Another matter that would make Colombo drop in terms of its rank as a city to live in would be the kind of treatment being meted out to its poorer residents and to its informal trade sector. Where there was life in all its vibrancy now there are over-control, sterility and inequity. In the several months scores of traders have been driven off the streets. These traders and cobblers and bicycle repairers on the pavements provided goods and services of a lower quality than found in establishments of the commercial sector. But they also provided their wares at a lower price which benefited the poorer section of the population.

Most of Colombo’s residents are relatively poor as befits a country that is itself not so rich, and has only recently graduated into the lower ranks of middle income countries. However, the properties on which many of them live on and the street corners on which they work are often very valuable, making them a rich source of revenue to those who can acquire and sell them. The manner in which long term residents of the city were evicted from their homes to which they had legal claim and off the pavements where they had worked for years, would indicate the absence of social protection and vulnerability that accompanies the lives of a large sector of the population of the city.

The past several months have seen homes of people in the heart of Colombo being bulldozed, while they stand as helpless and pathetic onlookers. Their land has been taken over for public purposes and the government has justified the action by pointing to alternative places of residence that were promised and planned for these people.

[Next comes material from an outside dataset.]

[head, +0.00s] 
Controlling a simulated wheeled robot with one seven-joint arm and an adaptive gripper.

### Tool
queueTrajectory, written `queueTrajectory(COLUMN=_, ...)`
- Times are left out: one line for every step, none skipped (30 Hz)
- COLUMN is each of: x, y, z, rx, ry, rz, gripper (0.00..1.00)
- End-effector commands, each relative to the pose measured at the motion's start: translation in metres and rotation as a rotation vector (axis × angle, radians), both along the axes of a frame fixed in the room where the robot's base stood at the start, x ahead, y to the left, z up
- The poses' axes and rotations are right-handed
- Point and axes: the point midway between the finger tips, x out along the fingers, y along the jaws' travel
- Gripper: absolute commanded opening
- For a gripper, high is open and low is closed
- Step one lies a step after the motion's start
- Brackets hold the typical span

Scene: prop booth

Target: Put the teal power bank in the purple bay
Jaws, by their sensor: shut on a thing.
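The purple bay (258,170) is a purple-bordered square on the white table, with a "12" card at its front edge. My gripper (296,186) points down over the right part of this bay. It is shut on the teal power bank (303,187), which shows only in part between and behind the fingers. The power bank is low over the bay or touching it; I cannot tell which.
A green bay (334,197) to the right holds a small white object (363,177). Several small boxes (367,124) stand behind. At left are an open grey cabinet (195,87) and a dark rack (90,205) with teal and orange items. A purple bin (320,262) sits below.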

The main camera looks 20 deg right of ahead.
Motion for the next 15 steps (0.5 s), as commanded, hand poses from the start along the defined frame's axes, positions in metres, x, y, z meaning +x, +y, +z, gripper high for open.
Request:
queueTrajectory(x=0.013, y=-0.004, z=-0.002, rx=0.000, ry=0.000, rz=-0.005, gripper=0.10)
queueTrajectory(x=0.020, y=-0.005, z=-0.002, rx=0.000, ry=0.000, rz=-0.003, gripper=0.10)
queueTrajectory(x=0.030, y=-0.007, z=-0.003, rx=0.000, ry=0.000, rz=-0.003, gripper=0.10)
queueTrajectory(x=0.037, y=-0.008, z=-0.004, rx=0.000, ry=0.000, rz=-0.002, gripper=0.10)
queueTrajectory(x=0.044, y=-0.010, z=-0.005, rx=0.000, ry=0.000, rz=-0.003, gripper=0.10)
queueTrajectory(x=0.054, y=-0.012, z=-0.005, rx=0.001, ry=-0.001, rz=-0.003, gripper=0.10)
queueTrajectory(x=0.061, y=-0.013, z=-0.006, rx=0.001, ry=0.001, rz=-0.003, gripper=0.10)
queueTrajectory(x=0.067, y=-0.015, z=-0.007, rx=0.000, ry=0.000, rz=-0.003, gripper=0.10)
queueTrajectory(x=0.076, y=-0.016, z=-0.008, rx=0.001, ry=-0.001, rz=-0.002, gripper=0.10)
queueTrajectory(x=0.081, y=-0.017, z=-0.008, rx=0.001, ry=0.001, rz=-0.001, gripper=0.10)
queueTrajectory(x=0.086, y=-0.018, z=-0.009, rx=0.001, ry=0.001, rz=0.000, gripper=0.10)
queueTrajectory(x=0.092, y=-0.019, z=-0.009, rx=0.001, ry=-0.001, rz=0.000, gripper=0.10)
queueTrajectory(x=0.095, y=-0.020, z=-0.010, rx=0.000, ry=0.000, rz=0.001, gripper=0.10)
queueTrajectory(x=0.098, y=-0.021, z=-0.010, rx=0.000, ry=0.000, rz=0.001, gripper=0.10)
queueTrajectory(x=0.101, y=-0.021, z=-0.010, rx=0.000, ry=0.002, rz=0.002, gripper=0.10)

In many cases provision was also made for an allowance to be paid to them for a specified length of time to enable them to rent out other accommodation. In the future it may be deemed that these actions were in the best interests of a beautiful, humane and modern city of Colombo. But in the present Colombo would present a poor image to those who judge it in terms of what it means to its residents. The respect for human rights of all is a fundamental requirement of a good society.